Your task — Locate and copy all lines bearing the word "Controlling".
* start *
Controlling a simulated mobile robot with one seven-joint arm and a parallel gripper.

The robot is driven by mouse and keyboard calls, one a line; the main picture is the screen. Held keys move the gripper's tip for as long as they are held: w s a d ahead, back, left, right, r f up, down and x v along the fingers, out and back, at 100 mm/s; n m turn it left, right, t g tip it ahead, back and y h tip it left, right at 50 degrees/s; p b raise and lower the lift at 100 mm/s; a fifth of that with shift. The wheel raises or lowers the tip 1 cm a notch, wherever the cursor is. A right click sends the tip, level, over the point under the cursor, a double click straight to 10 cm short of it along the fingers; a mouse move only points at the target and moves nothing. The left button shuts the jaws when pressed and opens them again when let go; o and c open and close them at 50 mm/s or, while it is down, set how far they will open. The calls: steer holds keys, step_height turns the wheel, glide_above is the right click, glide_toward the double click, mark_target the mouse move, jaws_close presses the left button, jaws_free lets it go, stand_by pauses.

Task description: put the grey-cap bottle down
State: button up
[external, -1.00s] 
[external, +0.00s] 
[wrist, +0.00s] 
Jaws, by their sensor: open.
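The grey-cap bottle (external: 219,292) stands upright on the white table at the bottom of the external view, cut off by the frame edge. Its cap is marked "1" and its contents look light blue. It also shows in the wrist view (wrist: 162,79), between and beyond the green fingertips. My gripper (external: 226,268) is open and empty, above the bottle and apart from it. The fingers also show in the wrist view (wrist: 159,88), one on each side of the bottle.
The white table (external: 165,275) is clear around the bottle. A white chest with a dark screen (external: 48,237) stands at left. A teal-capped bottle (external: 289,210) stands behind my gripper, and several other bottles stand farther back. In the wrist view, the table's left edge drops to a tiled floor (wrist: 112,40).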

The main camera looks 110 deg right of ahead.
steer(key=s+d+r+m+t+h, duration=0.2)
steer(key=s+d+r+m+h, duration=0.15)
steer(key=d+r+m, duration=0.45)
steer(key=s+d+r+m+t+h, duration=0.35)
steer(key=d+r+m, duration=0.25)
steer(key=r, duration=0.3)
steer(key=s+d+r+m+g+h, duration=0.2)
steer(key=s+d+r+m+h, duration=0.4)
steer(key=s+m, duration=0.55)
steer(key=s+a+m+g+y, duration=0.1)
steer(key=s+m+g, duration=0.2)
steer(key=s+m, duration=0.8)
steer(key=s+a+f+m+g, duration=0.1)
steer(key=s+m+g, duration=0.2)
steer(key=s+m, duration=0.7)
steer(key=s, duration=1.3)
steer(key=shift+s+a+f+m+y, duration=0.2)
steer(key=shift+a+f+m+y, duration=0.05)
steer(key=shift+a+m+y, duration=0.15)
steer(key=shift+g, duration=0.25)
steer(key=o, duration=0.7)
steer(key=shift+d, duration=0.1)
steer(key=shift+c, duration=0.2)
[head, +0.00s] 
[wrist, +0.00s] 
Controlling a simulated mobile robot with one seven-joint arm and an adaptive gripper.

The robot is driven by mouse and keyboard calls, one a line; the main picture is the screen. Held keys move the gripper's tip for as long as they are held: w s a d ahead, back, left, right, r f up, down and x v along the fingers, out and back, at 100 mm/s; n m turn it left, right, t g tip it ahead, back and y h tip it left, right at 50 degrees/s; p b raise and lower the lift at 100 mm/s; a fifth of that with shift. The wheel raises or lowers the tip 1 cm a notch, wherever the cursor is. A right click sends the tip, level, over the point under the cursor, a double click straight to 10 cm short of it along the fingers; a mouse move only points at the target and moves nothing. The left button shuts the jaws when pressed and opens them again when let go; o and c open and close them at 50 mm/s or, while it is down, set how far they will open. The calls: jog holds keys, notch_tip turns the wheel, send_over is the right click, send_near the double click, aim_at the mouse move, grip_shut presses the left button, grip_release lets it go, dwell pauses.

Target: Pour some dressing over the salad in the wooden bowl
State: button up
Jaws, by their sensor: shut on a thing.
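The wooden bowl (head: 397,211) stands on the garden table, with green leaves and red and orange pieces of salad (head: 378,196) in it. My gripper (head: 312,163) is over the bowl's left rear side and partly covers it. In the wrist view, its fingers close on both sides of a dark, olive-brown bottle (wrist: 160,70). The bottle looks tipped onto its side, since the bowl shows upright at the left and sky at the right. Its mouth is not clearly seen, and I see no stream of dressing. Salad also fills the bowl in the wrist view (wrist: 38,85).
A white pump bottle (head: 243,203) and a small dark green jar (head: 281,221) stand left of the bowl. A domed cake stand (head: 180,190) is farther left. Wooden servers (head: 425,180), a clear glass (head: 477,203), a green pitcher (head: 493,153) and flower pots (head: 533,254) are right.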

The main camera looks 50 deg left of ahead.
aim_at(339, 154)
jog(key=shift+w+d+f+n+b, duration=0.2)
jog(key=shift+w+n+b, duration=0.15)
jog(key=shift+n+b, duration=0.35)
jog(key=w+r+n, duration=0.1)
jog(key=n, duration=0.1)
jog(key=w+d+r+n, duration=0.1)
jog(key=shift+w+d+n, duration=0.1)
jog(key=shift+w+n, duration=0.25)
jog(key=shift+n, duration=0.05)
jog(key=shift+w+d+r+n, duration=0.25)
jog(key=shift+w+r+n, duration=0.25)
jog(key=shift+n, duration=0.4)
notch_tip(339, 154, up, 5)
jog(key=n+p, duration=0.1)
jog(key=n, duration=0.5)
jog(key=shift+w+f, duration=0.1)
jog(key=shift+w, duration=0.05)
* end *
Solution to this task —
Controlling a simulated mobile robot with one seven-joint arm and a parallel gripper.
Controlling a simulated mobile robot with one seven-joint arm and an adaptive gripper.

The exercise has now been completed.